According to the official website (www.rural-womens-day.org), the day provides rural women and their organisations with a focal point to:

  • Raise the profile of rural women
  • Sensitise both government and public to their crucial, yet largely unrecognised roles
  • Promote action in their support

    Individual organisations and communities decide on their own how to celebrate this day and what new initiatives to take, while keeping in mind traditions and requirements. The aim of organising such activities or events by rural and farming women around the world on the very same day, in a spirit of solidarity and co-operation, is to strengthen the impact of the WRWD.

    WRWD 2007

    The World Rural Women’s Day will be marked this year with the theme, “The right to food: Rural women produce and provide”. On previous occasions, the day has been marked with themes like "Rural Women: Leaders of Tomorrow" (2006), "What rights for women as rural citizens?" (2005), "Biodiversity for food security: Women farmers are ready!" (2004) etc.

    FAO on rural women

    The United Nations’ Food and Agriculture Organisation (FAO) describes rural women as the world's invisible workers. Citing recent gender-specific statistics, FAO states that most of the poor people in the world are women, and it is they who are earning bread and butter for their men and children, as well as themselves. Their daily household chores include growing, gathering and catching the family meals, arranging for home water and wood, and preparing and cooking the food.
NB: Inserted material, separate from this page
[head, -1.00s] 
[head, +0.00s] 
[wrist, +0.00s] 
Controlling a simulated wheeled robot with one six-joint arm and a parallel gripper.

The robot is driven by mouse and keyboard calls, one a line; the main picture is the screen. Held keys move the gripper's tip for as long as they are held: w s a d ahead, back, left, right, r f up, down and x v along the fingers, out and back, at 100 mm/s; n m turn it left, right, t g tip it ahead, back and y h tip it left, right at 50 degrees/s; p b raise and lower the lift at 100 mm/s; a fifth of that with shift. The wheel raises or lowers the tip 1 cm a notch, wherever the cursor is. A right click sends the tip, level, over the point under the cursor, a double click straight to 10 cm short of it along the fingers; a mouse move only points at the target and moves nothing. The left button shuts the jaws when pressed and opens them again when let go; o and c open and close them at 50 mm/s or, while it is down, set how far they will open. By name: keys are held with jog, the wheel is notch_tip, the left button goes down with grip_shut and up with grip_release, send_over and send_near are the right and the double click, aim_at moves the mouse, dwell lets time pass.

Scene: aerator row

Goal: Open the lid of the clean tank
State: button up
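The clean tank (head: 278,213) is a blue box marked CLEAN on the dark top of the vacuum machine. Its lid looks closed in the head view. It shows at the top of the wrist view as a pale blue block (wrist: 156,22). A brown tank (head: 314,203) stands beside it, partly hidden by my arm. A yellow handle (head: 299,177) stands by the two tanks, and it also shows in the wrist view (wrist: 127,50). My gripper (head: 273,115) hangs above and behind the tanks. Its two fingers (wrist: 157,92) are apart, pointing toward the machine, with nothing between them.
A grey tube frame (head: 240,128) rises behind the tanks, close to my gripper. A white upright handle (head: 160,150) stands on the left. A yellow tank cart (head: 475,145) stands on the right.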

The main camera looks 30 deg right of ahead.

    In most of the cases where the rural poor get enough to eat, it is largely due to the efforts, skills and knowledge of mothers, wives, sisters and daughters, says the UN agency. However, these women rarely get credit for what they do and more often than not are the last one to gain access to resources, training and financial loans.

    It is not a hidden fact that an average rural woman’s life is becoming more and more difficult day by day, because young and healthy men are heading for the cities in search of work. What they leave behind are helpless women who struggle to raise families and manage farms alone. Well-documented statistics show in several regions of Africa, nearly 60% of households are headed by women.

    International organisations working for women, including the FAO, are of the view that by investing in rural women, the world is actually investing in food security.

    The World Bank has conducted a cost-benefit analysis which shows that by investing in the education of women and girls, the developing nations earn the highest rate of return of any possible type of investment in their respective countries. The benefits of this investment include higher productivity, slower population growth, reduced child mortality rates, and increased awareness and use of environmental protection measures. A study conducted in Kenya found that women farmers who had completed their primary education were earning 24% more than those who had not.

    Status of rural women

    A woman living in a rural area of a developing country is often poorer than a man – in terms of wealth as well as health. Moreover, rural women owning land and being educated are somethings that can be put in the category of rare happenings. With rural girl child being deprived of education since childhood for no other reason than that she is a female, it is no surprise that 70% of poor women in India cannot read or write.

    Every new day brings with it a ‘double day’ of low-paid work and care for the home for almost every rural woman. She has very little or no say in how the money she has earned is spent at home, just because cultural norms don’t allow that. And frequent pregnancies and child mortality is something every women in the countryside deals with in her life.

    However, studies have shown that investment in rural women triggers a chain reaction of positive developments - of better education, improved health and higher income. Female schooling helps bring down poverty levels by giving women the literacy skills and confidence they require to demand decision-making role in family matters, especially financial. Also, an educated mother is able to ensure better health and nutrition for her children.

    The ‘Human Development Report 1995’ made a startling statement: "If women's work were accurately reflected in national statistics, it would shatter the myth that men are the main breadwinners of the world."

    Some facts about women

  • Rural women, mainly farmers, are at least 1.6 billion and represent more than a quarter of the total world population.
  • Women produce on average more than half of all the food that is grown: up to 80% in Africa, 60 in Asia, between 30-40% in Latin America and Western countries.
  • Women own only 2% of the land, and receive only 1% of all agricultural credit.
  • Only 5% of all agricultural extension resources are directed to women.
  • Women represent two third of all illiterate people.
  • Two-thirds of the 130 million children worldwide who are not in school are girls.
  • The number of rural women living in poverty has doubled since 1970.
  • Of the total burden of paid and unpaid work, women bear an average of 53% in developing countries and 51% in industrial countries.
  • Women in rural areas spend an average of 20% more time than men working, while in urban areas they spend 6% more time.
  • Women have not achieved equality with men in any country.
  • Between 75-80% of the world's 27 million refugees are women and children.
  • Only 24 women were elected heads of state or government in the 20th century.

    Women in India - Key facts

  • Indian population is 48.1% women and 51.9% men.
  • Female illiteracy is 62% whereas the male illiteracy rate is 34%.
  • The labour force participation rate of women is 22.7%, less than half of the men's rate of 51.6%.
  • In rural India, agriculture and allied industrial sectors employ as much as 89.5% of the total female labour.